Voilà donc les trois dimensions de la morale qu'il faut toujours bien articuler ensemble si l'on veut se construire. S'enfermer dans la dimension universelle, c'est se condamner à un prophétisme imaginaire et inefficace qui provoque inévitablement un jour la désespérance. Se contenter de la dimension particulière, c'est s'emprisonner dans un légalisme desséchant et aliénant ; or, l'homme est vie et non pas loi. Se réfugier dans le singulier, c'est être myope, c'est ne pas prendre au sérieux la dimension collective de toute conduite, c'est finalement se vouer à la vaine solitude et à la violence.

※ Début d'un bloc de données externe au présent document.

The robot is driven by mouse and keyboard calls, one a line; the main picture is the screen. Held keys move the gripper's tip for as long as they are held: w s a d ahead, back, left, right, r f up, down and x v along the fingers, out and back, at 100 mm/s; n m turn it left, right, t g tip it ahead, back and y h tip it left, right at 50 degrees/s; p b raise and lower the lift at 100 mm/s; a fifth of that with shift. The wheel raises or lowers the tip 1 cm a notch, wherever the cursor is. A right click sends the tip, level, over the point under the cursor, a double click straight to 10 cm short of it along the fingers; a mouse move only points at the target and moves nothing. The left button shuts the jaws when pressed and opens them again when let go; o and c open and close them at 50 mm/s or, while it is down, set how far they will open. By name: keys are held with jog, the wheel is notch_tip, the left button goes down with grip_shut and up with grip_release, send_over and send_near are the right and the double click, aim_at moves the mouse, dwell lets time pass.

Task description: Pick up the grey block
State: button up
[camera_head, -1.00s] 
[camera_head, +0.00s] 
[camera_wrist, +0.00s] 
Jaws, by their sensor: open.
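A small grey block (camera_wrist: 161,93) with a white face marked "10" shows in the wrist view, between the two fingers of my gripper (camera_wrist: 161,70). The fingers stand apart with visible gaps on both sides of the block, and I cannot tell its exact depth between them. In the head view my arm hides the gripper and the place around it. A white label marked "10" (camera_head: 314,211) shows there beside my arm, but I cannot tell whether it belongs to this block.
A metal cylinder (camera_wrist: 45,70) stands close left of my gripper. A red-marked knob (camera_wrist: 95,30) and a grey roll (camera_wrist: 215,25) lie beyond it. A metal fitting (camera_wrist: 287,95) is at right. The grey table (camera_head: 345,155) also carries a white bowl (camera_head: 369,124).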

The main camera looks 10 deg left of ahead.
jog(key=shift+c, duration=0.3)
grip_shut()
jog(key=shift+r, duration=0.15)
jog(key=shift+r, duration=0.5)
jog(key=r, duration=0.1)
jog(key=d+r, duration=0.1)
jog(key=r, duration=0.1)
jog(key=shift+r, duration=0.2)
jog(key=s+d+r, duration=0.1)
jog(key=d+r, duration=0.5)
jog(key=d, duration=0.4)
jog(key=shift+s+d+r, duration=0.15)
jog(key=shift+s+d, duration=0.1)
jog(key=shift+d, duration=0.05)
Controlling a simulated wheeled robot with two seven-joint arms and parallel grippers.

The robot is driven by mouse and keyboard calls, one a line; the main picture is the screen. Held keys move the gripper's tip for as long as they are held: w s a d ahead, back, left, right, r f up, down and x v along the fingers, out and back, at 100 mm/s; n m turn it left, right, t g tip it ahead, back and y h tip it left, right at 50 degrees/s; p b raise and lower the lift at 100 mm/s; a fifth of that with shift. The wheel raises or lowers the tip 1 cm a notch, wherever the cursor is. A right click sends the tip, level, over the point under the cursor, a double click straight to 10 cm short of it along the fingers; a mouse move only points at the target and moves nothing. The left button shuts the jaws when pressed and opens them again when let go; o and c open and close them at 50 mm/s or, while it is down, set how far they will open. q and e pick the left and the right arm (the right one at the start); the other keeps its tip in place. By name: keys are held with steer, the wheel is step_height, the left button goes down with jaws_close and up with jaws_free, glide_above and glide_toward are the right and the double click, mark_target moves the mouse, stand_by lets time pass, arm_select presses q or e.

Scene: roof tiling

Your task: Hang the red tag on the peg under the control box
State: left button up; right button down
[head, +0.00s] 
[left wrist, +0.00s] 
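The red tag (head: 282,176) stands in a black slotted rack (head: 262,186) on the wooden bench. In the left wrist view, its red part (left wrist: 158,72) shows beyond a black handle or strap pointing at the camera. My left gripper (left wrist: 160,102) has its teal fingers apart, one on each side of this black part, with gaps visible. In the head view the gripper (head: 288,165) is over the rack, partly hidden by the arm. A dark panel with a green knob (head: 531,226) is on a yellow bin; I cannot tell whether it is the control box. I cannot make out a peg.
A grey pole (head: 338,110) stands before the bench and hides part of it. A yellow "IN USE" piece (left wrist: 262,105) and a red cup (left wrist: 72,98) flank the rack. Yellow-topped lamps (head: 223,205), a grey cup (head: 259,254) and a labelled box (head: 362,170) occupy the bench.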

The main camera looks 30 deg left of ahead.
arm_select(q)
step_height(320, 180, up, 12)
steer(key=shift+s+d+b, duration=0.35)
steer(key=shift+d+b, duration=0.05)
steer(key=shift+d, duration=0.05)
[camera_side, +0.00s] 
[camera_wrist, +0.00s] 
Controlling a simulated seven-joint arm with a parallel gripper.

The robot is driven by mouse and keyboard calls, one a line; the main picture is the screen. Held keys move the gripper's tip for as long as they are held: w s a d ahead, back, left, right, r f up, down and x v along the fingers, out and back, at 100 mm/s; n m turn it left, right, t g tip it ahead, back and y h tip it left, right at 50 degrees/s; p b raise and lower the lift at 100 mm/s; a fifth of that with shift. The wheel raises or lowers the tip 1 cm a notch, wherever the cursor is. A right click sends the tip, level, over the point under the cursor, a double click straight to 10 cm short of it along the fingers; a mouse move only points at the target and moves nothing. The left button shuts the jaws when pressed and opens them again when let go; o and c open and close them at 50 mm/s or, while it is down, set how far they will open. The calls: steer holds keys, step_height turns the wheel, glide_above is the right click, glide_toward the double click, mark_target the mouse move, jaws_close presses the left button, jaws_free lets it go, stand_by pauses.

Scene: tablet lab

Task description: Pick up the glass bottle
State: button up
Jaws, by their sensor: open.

En conclusion, une « morale éclairée » doit articuler en permanence trois dimensions : l'universel, le particulier, le singulier. Si l'universel prend trop d'importance, on tombe dans l'angélisme ; si on se retranche derrière le particulier, on devient légaliste ; et si on se laisse fasciner par la seule singularité, on tombe dans l'individualisme. Chacun privilégiera l'une ou l'autre dimension, suivant le secteur de sa vie ou son âge. Dès lors, un discernement s'impose. Toute morale doit préciser les repères qui guident l'homme dans sa quête d'humanisation.

Je demande avec insistance que nous nous souvenions toujours d’un enseignement de saint Thomas d’Aquin, et que nous apprenions à l’intégrer dans le discernement pastoral : « Bien que dans les principes généraux (niveau particulier), il y ait quelque nécessité, plus on aborde les choses particulières (niveau singulier), plus on rencontre de défaillances Plus on entre dans les détails, plus les exceptions se multiplient »… Certes, les normes générales (niveau particulier) présentent un bien qu’on ne doit jamais ignorer ni négliger, mais dans leur formulation, elles ne peuvent pas embrasser dans l’absolu toutes les situations particulières (niveau singulier). En même temps, il faut dire que, précisément pour cette raison, ce qui fait partie d’un discernement pratique face à une situation particulière (niveau singulier) ne peut être élevé à la catégorie d’une norme. Cela, non seulement donnerait lieu à une casuistique insupportable, mais mettrait en danger les valeurs qui doivent être soigneusement préservées. Pape François, La joie de l’amour, 304.